Students are only too willing to short-circuit the aesthetic, and to perform any kind of reading, including the ideological, that you indicate to them. What is more difficult for them—and hence more necessary—is to slow up the work of interpretation, the attempt to turn the text into some other discourse or system, and to consider it as a manifestation of the conventions, constraints and possibilities of literature. . . . Students need in the work on literature to encounter a moment of poetics—a moment in which they are forced to ask not only what the text means, but as well how it means, what its grounds as a meaning-making sign system are, and how we as readers, through the competence we have gained by reading other texts, activate and deploy systems that allow us to detect or create meaning. (In Levine 160–61)

2. One of the reasons it is useful to contest the narrative of decline is that the Right has jerry-rigged and publicized that narrative for its own purposes, and in so doing has distorted or suppressed everything that doesn’t fit the narrative. For instance, the well-publicized National Association of Scholars’ study of “core courses,” released in 1996, claimed that American universities had precipitously “declined” since 1964 in that fewer colleges required Western Civilization courses of their undergraduates. What the NAS study deliberately hides, however, is that although the number of universities offering core courses has declined since 1964, that number has increased in the past decade and a half; the reason the NAS chose 1964 as the basis of comparison, of course, is that it allows the NAS to blame the “decline” of higher education on their all-purpose scapegoat, the sixties. Pat Robertson and the Christian Coalition, in weaving their narrative of decline about primary public schools, like to focus on 1962, the year the Supreme Court banned prayer from the classroom; the NAS chooses 1964 presumably because once the Free Speech Movement had taken hold at Berkeley, the chant of “hey hey, ho ho, Western culture’s got to go” was merely inevitable.
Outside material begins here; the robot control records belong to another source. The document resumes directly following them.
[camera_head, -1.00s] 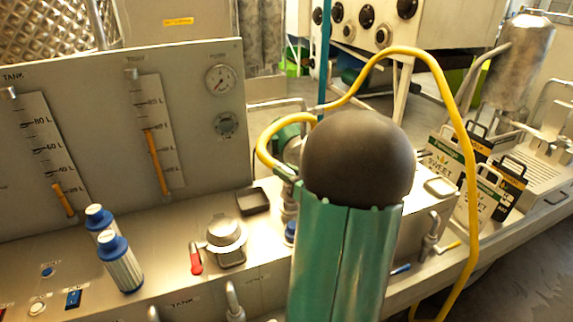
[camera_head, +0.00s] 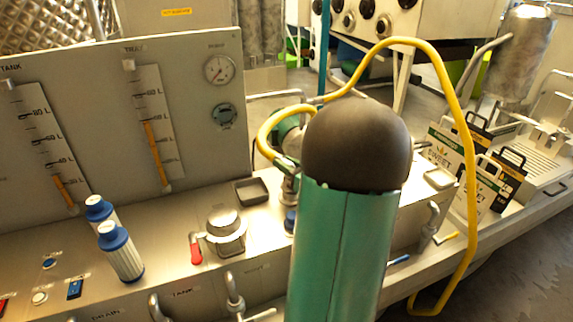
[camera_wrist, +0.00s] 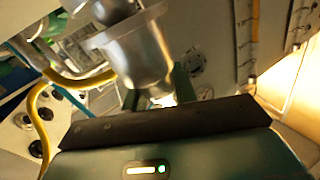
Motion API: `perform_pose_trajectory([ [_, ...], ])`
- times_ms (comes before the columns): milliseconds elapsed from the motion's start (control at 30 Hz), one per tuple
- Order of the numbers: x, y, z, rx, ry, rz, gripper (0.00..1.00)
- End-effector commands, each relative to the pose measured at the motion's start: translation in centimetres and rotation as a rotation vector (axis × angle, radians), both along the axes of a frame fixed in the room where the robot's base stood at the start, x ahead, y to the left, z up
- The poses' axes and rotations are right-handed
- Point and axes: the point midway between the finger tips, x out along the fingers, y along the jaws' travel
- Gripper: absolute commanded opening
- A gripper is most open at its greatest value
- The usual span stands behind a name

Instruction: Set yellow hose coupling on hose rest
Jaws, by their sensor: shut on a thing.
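My gripper (camera_wrist: 155,98) has green fingers, shut at a silvery metal part (camera_wrist: 140,55). This seems to be the yellow hose coupling, but its edges are unclear. In the head view my arm hides most of the gripper and the grip. A small dark square tray (camera_head: 251,191) lies on the bench left of the arm; I cannot tell whether it is the hose rest.
A panel with a round gauge (camera_head: 219,69) stands behind the bench. Two blue-capped cylinders (camera_head: 121,251), a metal cap (camera_head: 225,229) and a red-handled valve (camera_head: 195,248) stand on the left. Several printed cartons (camera_head: 480,185) are at the right.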

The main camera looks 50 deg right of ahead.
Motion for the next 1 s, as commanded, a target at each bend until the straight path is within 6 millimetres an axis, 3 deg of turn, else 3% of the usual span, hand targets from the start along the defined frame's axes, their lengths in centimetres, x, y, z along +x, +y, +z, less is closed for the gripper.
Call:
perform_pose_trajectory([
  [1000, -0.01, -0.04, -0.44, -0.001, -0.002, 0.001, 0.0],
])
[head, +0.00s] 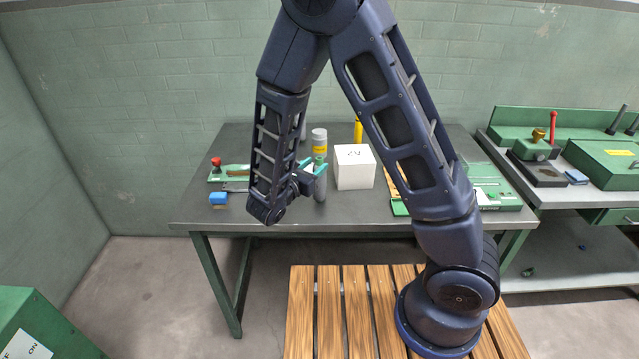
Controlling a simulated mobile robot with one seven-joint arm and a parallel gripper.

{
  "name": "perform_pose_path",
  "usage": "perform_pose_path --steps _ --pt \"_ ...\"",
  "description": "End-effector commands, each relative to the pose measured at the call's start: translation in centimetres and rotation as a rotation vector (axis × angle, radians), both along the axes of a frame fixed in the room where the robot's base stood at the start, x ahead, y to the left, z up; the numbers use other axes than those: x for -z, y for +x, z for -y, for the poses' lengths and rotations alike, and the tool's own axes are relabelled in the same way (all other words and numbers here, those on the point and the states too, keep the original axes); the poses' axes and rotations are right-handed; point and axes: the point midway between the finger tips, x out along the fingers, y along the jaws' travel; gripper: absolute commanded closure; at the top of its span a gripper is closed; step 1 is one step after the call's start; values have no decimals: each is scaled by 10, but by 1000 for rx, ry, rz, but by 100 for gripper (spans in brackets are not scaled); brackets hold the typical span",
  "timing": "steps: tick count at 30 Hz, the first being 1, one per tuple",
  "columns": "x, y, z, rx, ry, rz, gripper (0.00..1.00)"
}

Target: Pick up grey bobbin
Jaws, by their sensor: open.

3. For discussion of the rise in graduate enrollments, by contrast, see Bérubé and Nelson 18–20.

4. For a more detailed version of my analysis of Readings, Guillory, and cultural capital, see my review essay, “The Abuses of the University,” forthcoming in American Literary History.

5. For a discussion of “critical cosmopolitanism,” see Robbins, Secular Vocations; for the relation between nationalism and canons, see Connor, Postmodernist Culture; Eagleton, Literary Theory; Graff, Professing Literature; and Shumway, Creating American Civilization; for “nationalist” literatures and their relation to postcolonialism, see Ahmad, In Theory.